Written instruction:
Extract the lines up to and including the one that contains "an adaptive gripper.", starting with the first line of the entries below, and omit the pictures.

Robot episode data
○ ○ ○ ○ ○

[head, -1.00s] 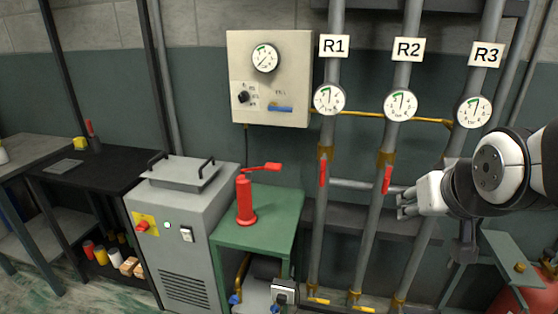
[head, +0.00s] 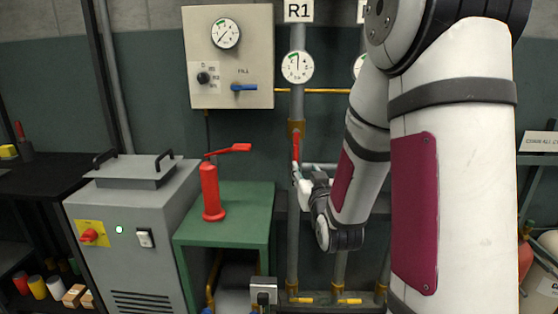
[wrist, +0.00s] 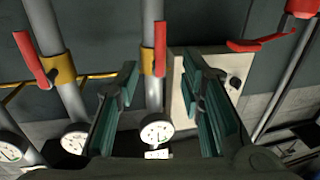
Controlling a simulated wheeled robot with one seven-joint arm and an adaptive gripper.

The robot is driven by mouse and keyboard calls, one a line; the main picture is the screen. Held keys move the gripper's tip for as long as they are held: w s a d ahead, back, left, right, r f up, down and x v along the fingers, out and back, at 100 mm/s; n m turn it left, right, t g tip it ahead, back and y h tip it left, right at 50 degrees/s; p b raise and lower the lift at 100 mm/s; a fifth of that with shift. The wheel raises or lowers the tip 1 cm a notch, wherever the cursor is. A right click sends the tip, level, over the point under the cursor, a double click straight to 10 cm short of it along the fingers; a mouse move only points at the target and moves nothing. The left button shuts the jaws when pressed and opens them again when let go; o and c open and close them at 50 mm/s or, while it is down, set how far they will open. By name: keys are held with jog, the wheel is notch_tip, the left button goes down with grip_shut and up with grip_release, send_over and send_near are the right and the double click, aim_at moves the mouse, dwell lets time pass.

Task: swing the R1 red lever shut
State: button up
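The R1 red lever (head: 296,147) lies upright along the R1 pipe (head: 297,107), at its brass valve body. In the wrist view, which is upside down, the R1 red lever (wrist: 160,48) and its brass valve (wrist: 148,61) appear between my two fingers. My gripper (wrist: 160,78) is open, with a finger on either side of the pipe; I see no contact with the lever. In the head view my gripper (head: 303,178) is small, just below the lever, partly hidden by its own wrist.
The R2 red lever (wrist: 30,58) is left of my fingers in the wrist view. A gauge panel (head: 222,80) is left of R1. A red hand pump (head: 212,190) stands on a green table (head: 245,205), beside a grey machine (head: 140,200). My arm hides R2 and R3 in the head view.

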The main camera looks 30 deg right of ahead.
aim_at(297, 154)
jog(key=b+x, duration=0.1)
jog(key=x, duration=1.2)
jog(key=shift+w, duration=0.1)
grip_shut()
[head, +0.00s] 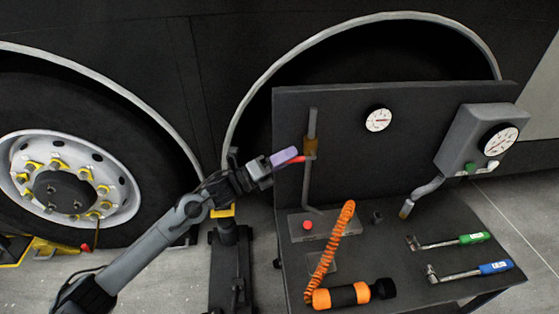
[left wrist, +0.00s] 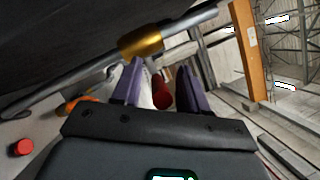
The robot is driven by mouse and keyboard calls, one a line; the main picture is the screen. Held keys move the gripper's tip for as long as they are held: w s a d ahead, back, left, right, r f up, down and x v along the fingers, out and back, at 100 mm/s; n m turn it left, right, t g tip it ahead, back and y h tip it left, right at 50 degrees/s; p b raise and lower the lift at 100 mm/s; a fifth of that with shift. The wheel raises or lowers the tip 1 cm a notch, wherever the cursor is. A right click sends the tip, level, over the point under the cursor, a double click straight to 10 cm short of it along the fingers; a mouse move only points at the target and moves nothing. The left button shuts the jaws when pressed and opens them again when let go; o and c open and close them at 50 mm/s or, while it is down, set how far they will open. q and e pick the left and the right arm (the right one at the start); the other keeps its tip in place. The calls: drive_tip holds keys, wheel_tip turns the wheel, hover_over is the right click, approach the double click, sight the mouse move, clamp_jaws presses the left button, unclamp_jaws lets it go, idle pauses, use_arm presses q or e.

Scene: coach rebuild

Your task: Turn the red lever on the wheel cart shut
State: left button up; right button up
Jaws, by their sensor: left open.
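The red lever (head: 297,160) sticks out to the left from a brass valve (head: 310,146) on a grey upright pipe (head: 308,185) in front of the cart's dark back panel. My left gripper (head: 284,156) is at the lever, its purple fingers beside it. In the left wrist view the gripper (left wrist: 160,78) is open, and the red lever (left wrist: 160,95) shows between the two fingers, nearer the right one. The brass valve (left wrist: 141,43) lies just beyond the fingertips. Whether a finger touches the lever cannot be told. My right gripper is not in view.
The cart top holds a red button (head: 307,225), an orange coiled hose (head: 332,250), an orange-black cylinder (head: 345,295), and green-handled (head: 470,239) and blue-handled (head: 492,268) wrenches. A gauge (head: 378,120) and a grey gauge box (head: 470,138) are at the panel. A bus wheel (head: 60,185) stands left.

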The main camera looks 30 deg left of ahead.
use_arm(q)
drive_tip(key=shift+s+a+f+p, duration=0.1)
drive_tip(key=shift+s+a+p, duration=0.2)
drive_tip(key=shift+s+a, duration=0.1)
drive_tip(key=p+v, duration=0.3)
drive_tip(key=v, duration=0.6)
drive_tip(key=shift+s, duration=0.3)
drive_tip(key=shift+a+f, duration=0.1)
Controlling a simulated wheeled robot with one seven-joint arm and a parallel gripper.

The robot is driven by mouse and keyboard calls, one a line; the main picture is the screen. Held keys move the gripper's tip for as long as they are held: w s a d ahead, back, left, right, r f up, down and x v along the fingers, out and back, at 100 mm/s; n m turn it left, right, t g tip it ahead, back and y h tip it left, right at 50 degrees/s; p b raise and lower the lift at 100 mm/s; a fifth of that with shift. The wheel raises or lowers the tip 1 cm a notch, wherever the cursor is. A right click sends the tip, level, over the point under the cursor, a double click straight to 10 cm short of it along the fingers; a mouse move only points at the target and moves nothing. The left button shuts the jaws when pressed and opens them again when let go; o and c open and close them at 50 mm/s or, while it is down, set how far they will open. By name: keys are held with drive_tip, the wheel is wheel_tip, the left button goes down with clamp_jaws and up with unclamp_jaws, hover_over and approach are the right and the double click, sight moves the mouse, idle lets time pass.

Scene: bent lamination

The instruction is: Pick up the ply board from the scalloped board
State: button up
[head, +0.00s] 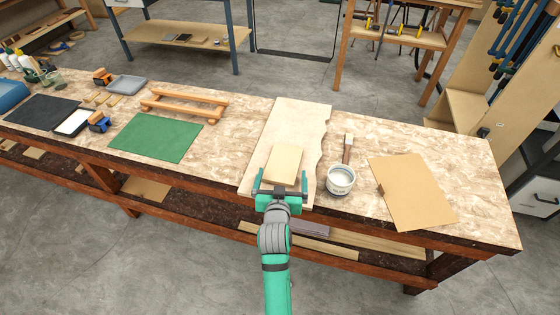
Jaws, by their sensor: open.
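The ply board (284,160) is a small pale yellow rectangle lying on the scalloped board. The scalloped board (300,118) is a long pale board with a wavy right edge, lying across the bench near its middle. My gripper (279,185) is at the near end of the ply board, with its green fingers spread apart, one toward each side of it. The ply board's near edge is partly hidden by the gripper. I cannot tell whether the fingers touch it.
A white pot (341,180) and a brush (348,147) stand close right of the scalloped board. A brown sheet (413,190) lies farther right. A green mat (155,137) and a wooden frame (184,105) lie to the left. The bench's front edge runs below my gripper.

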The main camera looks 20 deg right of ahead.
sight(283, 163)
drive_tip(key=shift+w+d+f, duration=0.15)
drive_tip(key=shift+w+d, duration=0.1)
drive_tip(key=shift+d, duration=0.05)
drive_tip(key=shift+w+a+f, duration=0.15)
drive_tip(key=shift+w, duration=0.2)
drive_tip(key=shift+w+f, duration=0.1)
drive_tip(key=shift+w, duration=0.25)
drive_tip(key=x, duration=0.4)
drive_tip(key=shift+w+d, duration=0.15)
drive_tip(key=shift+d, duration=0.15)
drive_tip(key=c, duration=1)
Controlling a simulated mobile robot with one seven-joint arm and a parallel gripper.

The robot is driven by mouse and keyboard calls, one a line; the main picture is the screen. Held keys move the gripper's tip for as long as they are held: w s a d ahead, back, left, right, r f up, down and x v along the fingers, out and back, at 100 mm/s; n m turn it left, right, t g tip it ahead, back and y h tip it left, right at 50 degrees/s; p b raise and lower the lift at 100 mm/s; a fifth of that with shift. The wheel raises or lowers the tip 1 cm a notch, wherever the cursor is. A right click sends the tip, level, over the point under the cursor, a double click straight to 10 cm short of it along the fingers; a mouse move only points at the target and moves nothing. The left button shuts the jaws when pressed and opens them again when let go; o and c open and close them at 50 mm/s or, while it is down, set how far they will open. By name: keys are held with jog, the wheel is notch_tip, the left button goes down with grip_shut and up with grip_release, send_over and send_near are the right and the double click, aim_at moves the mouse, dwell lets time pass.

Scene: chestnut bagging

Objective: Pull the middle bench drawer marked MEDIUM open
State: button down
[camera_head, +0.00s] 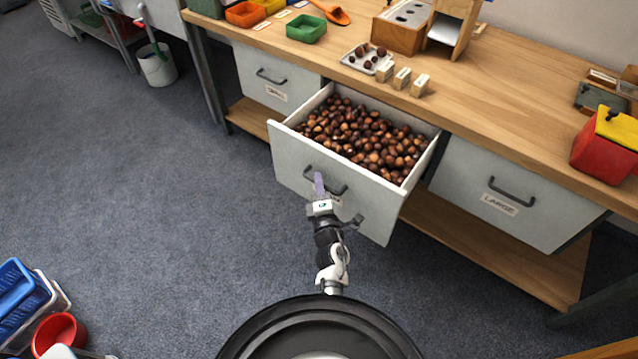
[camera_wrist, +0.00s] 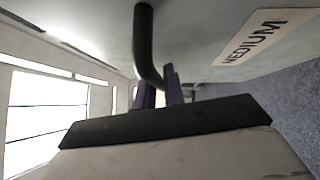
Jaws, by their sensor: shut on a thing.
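The middle drawer (camera_head: 353,204) of the bench stands pulled out and is full of brown chestnuts (camera_head: 365,137). Its white front carries a dark bar handle (camera_head: 341,190); the handle also shows in the wrist view (camera_wrist: 146,40). The label MEDIUM (camera_wrist: 263,32) reads clearly in the wrist view; my gripper mostly covers it in the head view. My gripper (camera_head: 319,183) is at the drawer front, its purple fingers shut on the handle. The fingers also show in the wrist view (camera_wrist: 159,88), at the handle's near end.
The closed SMALL drawer (camera_head: 260,80) is to the left and the closed LARGE drawer (camera_head: 510,205) to the right. The wooden bench top (camera_head: 500,100) holds bins, blocks and a tray. Blue and red containers (camera_head: 58,335) stand at the lower left. Open floor lies left of my arm.

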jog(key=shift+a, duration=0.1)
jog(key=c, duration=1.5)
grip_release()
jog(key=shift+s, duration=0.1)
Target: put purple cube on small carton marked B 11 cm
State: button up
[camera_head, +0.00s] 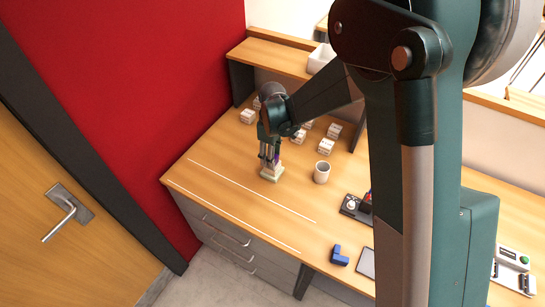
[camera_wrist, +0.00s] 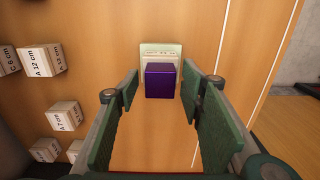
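The purple cube (camera_wrist: 160,80) is between the fingers of my gripper (camera_wrist: 160,88) in the wrist view, with a narrow gap visible on each side. My gripper (camera_head: 268,158) is open, pointing down over a small pale carton (camera_head: 270,167) near the left of the table. In the wrist view the cube hides most of this carton; only its far part (camera_wrist: 160,50) shows, on a pale green base (camera_wrist: 147,44). I cannot read its marking. Whether the cube rests on the carton or hangs just above it is not clear. In the head view only a sliver of purple shows by the fingertips.
A mug (camera_head: 322,172) stands to the right of the carton. Several white cartons (camera_head: 325,146) stand behind, some lettered, such as A 12 cm (camera_wrist: 42,62). A blue block (camera_head: 339,256) and a control box (camera_head: 355,209) are nearer the front right. The front left tabletop is clear.

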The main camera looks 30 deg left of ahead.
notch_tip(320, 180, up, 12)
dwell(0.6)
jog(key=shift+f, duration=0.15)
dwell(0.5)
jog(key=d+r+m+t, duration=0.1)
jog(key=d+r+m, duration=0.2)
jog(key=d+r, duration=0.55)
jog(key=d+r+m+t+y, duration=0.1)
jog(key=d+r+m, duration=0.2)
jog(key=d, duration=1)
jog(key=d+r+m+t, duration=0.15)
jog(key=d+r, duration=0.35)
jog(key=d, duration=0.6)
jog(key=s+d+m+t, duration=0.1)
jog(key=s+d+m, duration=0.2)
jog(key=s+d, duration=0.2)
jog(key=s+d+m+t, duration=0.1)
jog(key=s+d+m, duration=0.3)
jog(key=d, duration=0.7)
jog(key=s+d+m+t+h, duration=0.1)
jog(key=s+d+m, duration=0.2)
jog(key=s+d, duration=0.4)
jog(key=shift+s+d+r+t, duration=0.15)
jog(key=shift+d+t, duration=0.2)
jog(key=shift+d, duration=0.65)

○ ○ ○ ○ ○

Solution for this task:
[head, -1.00s] 
[head, +0.00s] 
[wrist, +0.00s] 
Controlling a simulated wheeled robot with one seven-joint arm and an adaptive gripper.

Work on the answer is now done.